■ **Stated task**: Find "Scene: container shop" in the material, then return exactly the line containing it and all lines after it to the end, leaving out pictures.

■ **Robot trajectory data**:
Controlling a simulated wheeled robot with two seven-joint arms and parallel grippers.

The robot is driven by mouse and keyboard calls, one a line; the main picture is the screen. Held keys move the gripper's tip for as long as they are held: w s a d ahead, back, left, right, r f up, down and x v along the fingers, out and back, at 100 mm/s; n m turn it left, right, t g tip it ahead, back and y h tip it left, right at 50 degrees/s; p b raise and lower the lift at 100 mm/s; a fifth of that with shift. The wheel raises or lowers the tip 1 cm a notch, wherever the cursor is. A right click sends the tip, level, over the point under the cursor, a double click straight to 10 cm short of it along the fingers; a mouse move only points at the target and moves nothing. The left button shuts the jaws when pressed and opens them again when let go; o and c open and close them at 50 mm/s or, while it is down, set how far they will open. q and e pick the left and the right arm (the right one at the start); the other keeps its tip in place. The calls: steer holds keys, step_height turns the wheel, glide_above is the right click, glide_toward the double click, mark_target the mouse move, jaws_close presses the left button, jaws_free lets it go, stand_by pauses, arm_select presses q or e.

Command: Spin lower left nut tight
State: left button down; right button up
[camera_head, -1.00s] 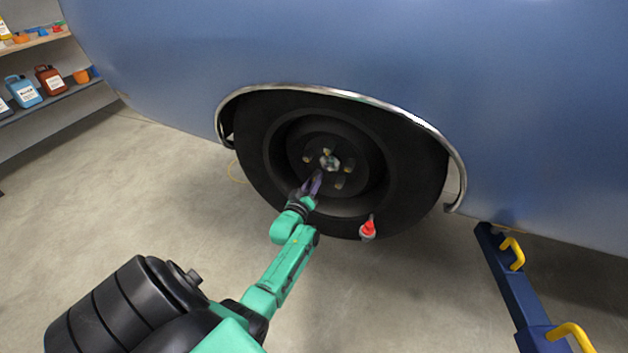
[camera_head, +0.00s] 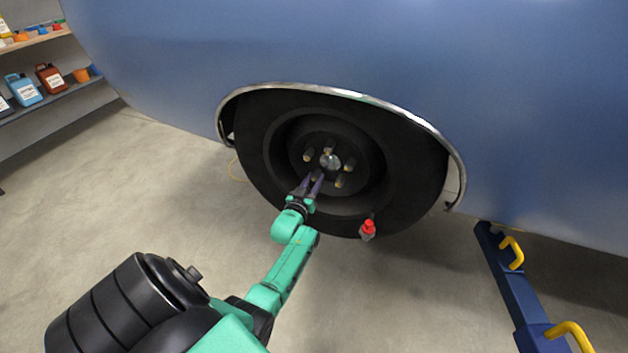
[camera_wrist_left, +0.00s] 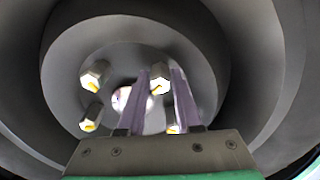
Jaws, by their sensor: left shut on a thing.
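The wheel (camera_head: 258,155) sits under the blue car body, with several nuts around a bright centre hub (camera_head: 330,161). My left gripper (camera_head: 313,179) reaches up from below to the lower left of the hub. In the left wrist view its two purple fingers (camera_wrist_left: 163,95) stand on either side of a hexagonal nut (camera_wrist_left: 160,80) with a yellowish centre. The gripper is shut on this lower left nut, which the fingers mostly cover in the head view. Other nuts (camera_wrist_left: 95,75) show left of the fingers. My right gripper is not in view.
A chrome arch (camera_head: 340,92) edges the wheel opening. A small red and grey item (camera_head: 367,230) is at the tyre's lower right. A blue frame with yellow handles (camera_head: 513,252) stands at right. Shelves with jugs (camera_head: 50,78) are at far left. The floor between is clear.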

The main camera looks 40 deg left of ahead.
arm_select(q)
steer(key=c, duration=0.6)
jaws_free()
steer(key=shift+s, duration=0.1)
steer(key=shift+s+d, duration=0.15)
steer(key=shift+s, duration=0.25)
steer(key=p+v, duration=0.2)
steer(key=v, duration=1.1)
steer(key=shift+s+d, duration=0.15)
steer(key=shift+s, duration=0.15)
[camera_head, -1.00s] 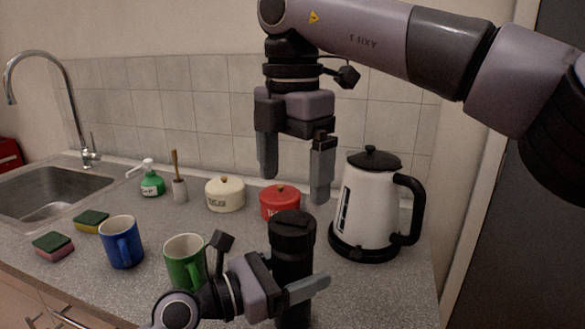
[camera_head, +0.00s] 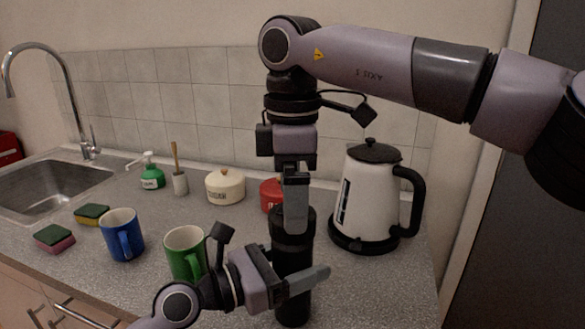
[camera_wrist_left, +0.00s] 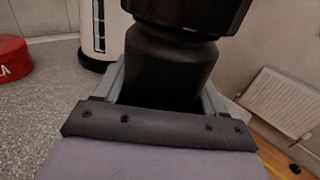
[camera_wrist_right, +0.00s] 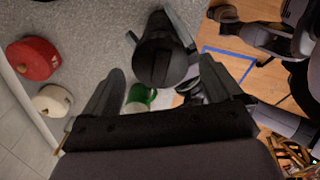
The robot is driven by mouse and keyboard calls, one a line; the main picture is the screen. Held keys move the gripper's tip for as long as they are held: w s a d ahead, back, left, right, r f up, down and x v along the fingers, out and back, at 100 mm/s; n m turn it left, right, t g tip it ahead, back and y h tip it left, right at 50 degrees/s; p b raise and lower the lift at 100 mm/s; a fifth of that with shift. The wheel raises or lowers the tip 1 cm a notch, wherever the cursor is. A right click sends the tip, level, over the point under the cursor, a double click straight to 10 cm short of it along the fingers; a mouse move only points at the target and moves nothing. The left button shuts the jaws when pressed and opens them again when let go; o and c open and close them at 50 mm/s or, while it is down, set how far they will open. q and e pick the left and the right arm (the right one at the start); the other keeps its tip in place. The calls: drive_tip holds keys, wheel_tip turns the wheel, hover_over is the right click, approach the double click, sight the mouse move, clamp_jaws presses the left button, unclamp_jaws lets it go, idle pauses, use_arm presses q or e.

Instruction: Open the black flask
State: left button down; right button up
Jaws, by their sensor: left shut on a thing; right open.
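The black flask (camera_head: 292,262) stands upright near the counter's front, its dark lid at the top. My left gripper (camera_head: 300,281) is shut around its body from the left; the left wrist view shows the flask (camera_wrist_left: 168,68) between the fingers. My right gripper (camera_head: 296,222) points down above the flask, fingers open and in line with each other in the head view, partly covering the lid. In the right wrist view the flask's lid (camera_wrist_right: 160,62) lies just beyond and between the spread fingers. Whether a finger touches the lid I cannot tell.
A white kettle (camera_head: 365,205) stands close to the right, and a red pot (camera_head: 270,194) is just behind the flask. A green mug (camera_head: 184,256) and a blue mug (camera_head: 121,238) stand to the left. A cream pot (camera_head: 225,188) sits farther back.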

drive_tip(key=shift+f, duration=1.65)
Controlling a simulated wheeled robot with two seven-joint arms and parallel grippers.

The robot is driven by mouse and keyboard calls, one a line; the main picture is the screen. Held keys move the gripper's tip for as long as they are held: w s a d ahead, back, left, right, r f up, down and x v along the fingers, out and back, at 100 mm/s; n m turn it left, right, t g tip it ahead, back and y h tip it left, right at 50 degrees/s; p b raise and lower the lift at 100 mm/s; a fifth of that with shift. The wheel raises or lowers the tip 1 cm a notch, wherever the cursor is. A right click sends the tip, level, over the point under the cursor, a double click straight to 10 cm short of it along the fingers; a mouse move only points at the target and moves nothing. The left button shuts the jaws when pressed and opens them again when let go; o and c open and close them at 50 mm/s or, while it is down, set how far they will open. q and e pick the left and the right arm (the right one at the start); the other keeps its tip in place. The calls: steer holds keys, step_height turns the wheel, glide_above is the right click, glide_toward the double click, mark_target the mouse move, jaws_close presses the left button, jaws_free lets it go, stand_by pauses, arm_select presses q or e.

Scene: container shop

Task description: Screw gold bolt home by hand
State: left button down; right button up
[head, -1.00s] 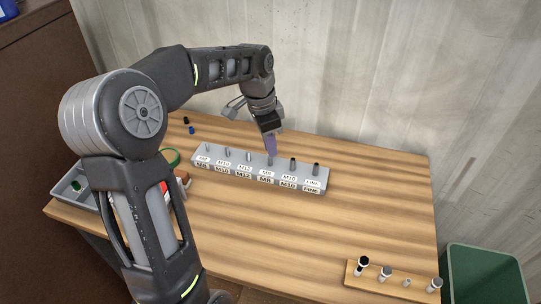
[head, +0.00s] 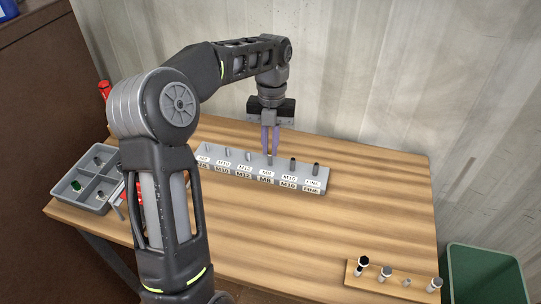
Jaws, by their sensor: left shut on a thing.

■ **Task answer**:
Scene: container shop

Task description: Screw gold bolt home by hand
State: left button down; right button up
[head, -1.00s] 
[head, +0.00s] 
Jaws, by their sensor: left shut on a thing.

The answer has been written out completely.